● **Exercise description**: Look over the lines below. Report each one that includes the string "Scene".
>> BEGIN Entries supplied
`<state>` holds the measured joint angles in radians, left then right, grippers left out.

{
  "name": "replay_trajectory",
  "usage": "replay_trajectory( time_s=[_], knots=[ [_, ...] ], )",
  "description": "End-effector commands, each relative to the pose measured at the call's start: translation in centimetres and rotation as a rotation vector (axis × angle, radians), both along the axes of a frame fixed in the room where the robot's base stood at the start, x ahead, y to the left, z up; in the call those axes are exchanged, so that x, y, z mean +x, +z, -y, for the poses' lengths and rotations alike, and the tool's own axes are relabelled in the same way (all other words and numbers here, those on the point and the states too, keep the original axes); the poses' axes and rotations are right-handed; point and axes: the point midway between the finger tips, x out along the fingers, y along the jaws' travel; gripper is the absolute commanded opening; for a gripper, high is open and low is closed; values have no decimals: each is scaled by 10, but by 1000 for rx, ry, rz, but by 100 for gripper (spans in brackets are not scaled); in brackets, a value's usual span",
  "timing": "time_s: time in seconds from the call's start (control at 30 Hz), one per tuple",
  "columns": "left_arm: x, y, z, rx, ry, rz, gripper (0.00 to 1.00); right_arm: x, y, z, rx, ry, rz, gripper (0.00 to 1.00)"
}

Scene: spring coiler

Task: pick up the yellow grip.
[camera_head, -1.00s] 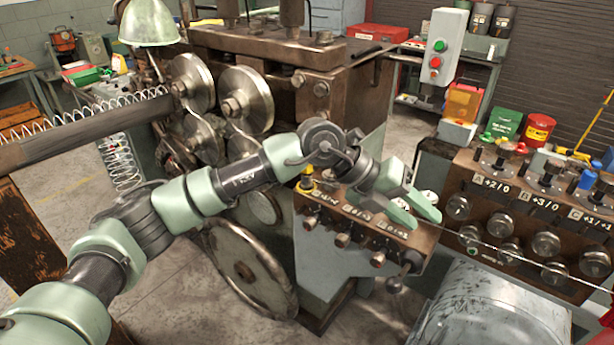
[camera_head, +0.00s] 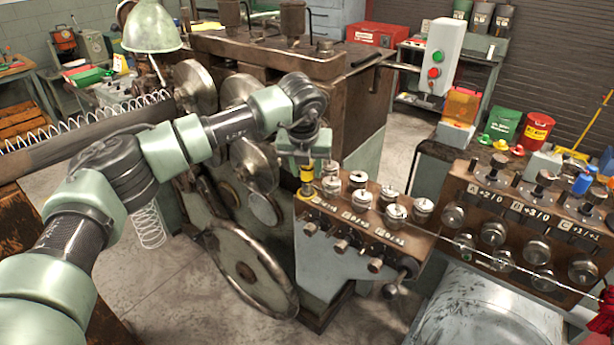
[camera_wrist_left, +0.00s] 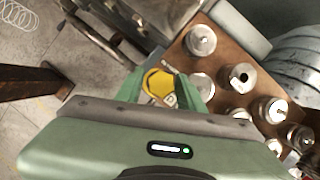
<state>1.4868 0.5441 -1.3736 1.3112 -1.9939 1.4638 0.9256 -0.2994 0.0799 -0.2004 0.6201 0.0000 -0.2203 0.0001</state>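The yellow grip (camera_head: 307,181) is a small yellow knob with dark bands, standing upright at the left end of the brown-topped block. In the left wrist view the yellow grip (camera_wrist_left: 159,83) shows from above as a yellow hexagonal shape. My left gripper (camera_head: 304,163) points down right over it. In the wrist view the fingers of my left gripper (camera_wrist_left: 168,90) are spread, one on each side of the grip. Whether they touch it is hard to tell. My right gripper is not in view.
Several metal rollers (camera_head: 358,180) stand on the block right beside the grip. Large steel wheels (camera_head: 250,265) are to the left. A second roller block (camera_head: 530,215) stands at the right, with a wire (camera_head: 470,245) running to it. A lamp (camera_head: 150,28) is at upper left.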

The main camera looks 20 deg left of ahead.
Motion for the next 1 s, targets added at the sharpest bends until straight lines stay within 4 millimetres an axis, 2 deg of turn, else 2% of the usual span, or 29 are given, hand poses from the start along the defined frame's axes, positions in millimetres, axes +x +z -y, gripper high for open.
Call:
>> END Entries supplied
>> BEGIN Entries supplied
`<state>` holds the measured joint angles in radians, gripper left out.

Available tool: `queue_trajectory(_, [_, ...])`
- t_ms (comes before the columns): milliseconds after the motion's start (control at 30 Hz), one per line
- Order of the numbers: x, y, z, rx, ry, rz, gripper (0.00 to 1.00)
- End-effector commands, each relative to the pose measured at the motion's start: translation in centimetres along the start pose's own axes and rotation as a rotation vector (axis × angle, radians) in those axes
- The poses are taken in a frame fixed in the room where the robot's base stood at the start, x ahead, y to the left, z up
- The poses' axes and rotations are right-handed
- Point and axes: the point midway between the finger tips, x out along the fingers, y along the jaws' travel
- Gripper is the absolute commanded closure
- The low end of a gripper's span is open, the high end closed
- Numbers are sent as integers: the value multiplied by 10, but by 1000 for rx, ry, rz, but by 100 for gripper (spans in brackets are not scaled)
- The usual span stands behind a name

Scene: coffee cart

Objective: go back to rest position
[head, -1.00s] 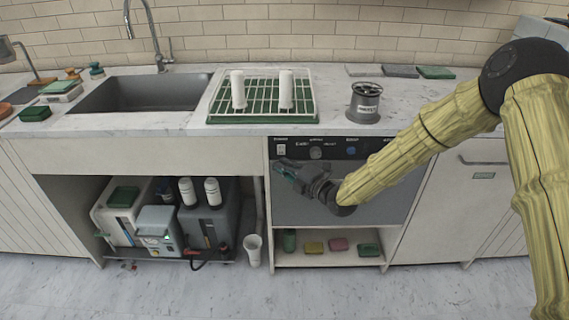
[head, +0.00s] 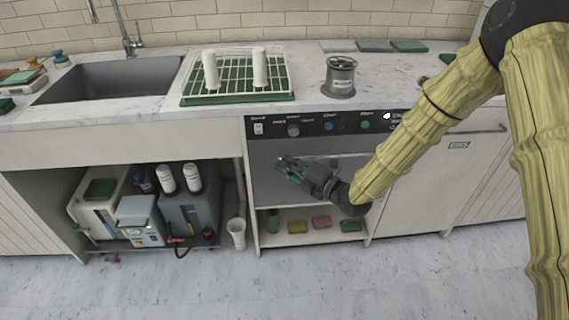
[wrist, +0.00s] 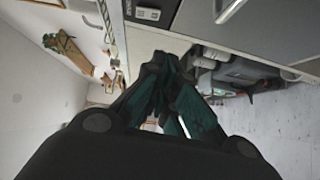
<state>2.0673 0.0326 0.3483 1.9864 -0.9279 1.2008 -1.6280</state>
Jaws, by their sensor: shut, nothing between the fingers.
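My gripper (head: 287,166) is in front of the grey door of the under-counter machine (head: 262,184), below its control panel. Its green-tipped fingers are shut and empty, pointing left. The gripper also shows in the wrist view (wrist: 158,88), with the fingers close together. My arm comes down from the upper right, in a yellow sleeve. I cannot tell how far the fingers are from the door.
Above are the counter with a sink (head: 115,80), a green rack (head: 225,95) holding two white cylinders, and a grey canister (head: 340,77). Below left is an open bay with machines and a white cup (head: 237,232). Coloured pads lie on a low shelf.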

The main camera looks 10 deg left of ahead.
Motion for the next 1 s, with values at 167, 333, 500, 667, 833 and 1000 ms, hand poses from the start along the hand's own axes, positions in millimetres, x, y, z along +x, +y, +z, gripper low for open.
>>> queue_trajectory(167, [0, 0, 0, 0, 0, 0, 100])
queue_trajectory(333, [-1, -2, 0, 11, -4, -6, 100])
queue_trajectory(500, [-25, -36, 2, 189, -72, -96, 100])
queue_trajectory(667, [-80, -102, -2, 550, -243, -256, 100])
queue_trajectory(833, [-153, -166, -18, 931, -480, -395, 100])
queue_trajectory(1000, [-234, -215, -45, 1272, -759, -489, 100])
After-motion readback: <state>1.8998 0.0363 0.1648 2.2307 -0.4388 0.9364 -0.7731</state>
>> END Entries supplied
>> BEGIN Entries supplied
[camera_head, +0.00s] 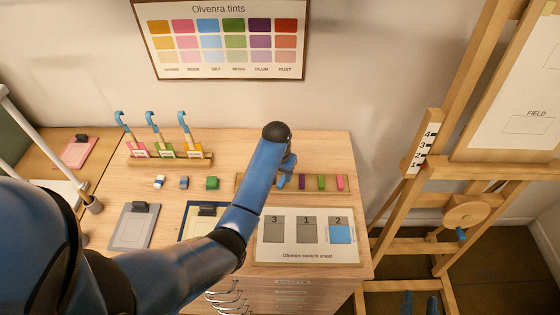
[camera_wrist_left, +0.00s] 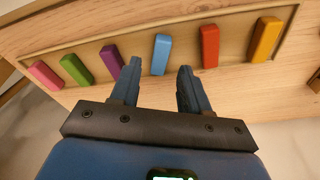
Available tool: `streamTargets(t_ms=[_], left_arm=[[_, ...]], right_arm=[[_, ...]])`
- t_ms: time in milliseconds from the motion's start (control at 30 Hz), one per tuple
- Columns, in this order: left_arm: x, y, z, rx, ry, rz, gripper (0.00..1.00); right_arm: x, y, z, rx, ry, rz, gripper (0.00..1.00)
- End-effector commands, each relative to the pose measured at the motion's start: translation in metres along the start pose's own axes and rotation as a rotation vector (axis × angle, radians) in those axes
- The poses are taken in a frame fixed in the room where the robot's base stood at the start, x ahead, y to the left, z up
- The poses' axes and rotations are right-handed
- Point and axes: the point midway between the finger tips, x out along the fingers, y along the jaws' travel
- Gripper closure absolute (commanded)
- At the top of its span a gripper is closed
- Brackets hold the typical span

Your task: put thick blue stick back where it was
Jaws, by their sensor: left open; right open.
>> END Entries supplied
● **Expected output**:
Scene: spring coiler
Scene: coffee cart

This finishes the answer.